Anyway, if you’re an MLS novice, you’ve picked the perfect time to hop on the bandwagon. The playoffs are now at their quarterfinal stage, which means it’s really the conference semifinals. Atlanta, after dispatching Messi and the 2015 Champions League winners, er, 2024 Supporters’ Shield holders, will host Orlando City, which is where Kaka and Nani played before they left.

In the other Eastern contest, we’ve got a sort of Subway Series between New York City FC and New York Red Bulls.

NYCFC play their home games at Yankee Stadium unless they don’t, in which case, such as the present, they’re tenants of the Mets at Citi Field. Red Bulls are actually in New Jersey, so it’s not a Subway Series per se, but more of a Take-the-7-and-then-the-5-and-then-PATH-then-walk-half-a-mile Series, and it’s less a series than a single game.

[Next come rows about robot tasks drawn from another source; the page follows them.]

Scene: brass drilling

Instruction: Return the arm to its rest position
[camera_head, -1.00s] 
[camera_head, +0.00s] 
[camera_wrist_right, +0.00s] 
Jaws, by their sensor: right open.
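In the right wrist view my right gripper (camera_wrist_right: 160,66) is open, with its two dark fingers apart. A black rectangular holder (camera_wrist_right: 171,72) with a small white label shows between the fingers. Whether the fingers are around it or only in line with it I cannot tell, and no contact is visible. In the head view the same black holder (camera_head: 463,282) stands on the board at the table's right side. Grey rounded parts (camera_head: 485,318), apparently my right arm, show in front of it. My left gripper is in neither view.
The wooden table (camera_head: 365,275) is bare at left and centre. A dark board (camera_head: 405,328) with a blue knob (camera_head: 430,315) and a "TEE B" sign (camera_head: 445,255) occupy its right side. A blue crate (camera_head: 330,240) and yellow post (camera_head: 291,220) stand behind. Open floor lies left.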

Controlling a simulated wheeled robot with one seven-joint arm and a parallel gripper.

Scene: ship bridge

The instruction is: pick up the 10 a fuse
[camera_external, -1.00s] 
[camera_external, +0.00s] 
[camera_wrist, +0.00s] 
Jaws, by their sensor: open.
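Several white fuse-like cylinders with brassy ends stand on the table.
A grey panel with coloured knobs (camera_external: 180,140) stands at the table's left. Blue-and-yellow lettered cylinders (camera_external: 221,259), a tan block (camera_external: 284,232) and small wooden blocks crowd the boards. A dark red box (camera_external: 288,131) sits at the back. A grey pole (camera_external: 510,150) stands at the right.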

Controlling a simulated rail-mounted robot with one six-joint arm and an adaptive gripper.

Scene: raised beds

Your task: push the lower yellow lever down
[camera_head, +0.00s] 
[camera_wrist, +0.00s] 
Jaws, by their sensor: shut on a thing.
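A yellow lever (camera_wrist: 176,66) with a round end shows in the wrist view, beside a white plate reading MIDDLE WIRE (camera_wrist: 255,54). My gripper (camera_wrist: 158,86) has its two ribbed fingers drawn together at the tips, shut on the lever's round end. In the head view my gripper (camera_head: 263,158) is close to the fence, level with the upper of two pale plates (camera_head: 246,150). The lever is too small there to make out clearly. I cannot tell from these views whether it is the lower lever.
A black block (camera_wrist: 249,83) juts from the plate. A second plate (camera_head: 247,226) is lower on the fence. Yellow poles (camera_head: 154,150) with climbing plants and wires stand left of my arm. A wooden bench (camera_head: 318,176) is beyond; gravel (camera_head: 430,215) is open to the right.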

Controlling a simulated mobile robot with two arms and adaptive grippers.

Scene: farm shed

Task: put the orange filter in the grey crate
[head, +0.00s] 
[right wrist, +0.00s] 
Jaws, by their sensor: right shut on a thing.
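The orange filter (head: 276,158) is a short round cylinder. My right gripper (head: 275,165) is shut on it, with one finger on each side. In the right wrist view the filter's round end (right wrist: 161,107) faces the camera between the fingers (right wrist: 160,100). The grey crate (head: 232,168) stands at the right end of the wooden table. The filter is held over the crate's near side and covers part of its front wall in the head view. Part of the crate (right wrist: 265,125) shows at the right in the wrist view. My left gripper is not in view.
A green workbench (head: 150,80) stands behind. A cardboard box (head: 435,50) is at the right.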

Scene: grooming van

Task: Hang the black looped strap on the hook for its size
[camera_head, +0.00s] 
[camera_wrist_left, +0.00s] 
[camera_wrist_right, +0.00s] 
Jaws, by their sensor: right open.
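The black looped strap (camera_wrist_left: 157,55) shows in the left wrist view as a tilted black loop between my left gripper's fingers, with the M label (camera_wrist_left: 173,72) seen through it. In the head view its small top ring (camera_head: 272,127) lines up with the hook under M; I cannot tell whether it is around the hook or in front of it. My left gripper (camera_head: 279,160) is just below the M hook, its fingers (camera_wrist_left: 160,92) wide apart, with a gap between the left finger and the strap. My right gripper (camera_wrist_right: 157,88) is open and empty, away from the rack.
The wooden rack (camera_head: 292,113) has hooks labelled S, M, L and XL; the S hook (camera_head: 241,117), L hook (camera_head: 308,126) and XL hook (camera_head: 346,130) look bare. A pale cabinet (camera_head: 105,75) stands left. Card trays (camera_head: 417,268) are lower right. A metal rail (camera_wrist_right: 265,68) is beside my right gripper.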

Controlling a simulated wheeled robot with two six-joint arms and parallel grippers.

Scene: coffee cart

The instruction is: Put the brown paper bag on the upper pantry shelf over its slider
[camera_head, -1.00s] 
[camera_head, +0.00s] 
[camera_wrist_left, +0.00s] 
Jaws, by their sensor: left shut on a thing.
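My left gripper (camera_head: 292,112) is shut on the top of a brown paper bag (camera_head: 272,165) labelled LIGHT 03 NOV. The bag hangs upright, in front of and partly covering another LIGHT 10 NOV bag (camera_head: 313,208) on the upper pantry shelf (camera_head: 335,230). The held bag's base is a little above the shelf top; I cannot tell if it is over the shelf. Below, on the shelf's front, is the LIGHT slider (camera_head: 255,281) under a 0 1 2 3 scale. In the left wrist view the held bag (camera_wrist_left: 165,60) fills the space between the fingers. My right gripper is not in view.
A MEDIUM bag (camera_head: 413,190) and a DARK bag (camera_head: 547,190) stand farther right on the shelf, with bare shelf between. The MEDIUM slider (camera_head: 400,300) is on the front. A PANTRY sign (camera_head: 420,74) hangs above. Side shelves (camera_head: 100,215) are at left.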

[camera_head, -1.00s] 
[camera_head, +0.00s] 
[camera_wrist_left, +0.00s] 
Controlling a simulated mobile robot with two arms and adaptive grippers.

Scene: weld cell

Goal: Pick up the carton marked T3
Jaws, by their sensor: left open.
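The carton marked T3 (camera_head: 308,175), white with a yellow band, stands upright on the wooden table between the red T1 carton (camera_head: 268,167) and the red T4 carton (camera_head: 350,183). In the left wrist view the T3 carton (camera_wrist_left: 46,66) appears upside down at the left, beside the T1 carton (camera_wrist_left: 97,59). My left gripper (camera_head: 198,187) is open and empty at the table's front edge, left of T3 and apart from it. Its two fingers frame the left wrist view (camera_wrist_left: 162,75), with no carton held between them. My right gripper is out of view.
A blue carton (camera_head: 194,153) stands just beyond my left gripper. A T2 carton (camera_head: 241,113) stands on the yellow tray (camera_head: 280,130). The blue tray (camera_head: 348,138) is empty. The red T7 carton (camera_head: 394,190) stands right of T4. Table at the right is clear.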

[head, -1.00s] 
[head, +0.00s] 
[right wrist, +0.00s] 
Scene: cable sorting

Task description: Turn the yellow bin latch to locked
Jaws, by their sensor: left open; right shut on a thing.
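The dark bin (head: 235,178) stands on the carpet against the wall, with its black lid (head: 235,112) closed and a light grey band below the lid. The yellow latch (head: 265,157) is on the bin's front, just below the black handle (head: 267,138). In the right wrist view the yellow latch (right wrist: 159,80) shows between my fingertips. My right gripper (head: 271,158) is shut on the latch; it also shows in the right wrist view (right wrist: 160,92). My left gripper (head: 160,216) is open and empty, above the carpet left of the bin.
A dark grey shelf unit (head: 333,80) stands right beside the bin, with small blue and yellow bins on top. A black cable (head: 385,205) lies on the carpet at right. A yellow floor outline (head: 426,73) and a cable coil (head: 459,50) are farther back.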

Out west, LA Galaxy and Los Angeles FC are in separate match-ups, which invites the prospect of El Trafico for the semifinals/Western Conference Final. It’d be a who’s who of the league’s most famous players, including, for Galaxy, ex-Barcelona midfielder Riqui Puig and ex-Borussia Dortmund forward Marco Reus, and, for LAFC, ex-France duo Hugo Lloris and Olivier Giroud. It’s always nice to keep tabs on one’s exes.

One of the L.A. teams will battle the Seattle Sounders and the other Minnesota United, though it doesn’t really matter which, although it’ll matter a bit if either of them advance to the final. But that’s sometime next month.

This is the here and now, baby. That is, whichever playoff round MLS is holding next will be here for you on Apple TV’s extremely accessible service — the app works especially well on non-Apple devices — anytime now. Except for this weekend. There’s another international break, you see, and MLS knew it had to pause for the vital Nations Leagues after playing through the Euros and the Copa.

Really, it’s best to approach MLS as a sort of thinking-person’s league. Like, for smart people. Those of us who ponder questions like, “If an MLS happens in the soccer forest, can anyone hear it?”

Maybe if you listen closely. Or maybe not.